DEBUG | Retrieved local job: {'input': {'task_type': 'sentiment', 'items': ['I love this product!', 'The service was terrible.', 'It was okay, nothing special.']}, 'id': 'local_test'}
INFO | local_test | Started.
DEBUG | local_test | Handler output: ['Sentiment: Positive, Score: 0.85', 'Sentiment: Negative, Score: -0.72', 'Sentiment: Neutral, Score: 0.12']
DEBUG | local_test | run_job return: {'output': ['Sentiment: Positive, Score: 0.85', 'Sentiment: Negative, Score: -0.72', 'Sentiment: Neutral, Score: 0.12']}
INFO | Job local_test completed successfully.
INFO | Job result: {'output': ['Sentiment: Positive, Score: 0.85', 'Sentiment: Negative, Score: -0.72', 'Sentiment: Neutral, Score: 0.12']}
INFO | Local testing complete, exiting.
This output demonstrates:
- The serverless worker starting and processing the job
- The handler generating results for each input item
- The aggregation of results into a single list
Conclusion
You've now created a serverless function using RunPod's Python SDK that demonstrates efficient output aggregation for both local testing and production environments. This approach simplifies result handling and ensures consistent behavior across different execution contexts.
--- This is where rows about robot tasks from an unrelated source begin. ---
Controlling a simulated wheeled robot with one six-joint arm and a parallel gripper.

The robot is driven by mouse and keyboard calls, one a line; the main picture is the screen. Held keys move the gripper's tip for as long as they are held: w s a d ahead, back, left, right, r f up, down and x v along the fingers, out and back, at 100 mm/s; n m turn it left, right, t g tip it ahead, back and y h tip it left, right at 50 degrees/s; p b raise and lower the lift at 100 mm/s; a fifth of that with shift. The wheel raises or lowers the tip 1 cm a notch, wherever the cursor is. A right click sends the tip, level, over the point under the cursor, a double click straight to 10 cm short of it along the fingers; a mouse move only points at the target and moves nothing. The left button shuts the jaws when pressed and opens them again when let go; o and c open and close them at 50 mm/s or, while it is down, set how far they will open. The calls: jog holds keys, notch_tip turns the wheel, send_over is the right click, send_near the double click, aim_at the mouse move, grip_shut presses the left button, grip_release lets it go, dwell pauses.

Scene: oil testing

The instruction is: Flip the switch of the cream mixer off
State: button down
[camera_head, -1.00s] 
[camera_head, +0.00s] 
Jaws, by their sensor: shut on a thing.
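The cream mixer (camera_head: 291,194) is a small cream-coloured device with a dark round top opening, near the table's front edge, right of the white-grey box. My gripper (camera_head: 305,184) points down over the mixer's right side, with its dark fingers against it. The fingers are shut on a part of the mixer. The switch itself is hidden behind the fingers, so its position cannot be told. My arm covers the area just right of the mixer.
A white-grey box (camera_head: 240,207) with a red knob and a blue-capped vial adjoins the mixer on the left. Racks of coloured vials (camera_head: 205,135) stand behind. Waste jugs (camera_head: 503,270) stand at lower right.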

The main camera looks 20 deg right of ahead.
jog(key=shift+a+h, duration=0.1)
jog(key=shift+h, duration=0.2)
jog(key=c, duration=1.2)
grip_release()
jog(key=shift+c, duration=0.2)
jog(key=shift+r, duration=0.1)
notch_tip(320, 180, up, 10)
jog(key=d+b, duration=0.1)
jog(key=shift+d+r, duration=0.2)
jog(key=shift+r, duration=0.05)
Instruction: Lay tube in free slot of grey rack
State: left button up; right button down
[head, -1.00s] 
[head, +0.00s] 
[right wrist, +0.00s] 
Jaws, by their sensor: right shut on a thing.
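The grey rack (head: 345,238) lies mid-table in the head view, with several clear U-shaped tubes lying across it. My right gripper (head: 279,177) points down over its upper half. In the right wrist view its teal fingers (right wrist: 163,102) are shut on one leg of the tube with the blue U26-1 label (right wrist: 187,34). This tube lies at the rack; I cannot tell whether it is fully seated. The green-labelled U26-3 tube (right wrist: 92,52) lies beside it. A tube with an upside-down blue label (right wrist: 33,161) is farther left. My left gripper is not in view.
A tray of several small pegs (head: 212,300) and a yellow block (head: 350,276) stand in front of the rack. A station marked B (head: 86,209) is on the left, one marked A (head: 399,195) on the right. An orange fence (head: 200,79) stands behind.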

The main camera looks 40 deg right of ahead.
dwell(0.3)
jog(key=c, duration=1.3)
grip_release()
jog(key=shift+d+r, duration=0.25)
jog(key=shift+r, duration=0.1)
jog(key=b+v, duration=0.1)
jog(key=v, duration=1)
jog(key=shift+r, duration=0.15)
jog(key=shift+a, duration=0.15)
To further enhance this application, consider:
- Implementing real sentiment analysis and object detection models
- Adding error handling and logging for each processing step
- Exploring RunPod's advanced features for handling larger datasets or parallel processing
RunPod's serverless library, with features like return_aggregate_stream
, provides a powerful foundation for building scalable, efficient applications that can process and aggregate data seamlessly.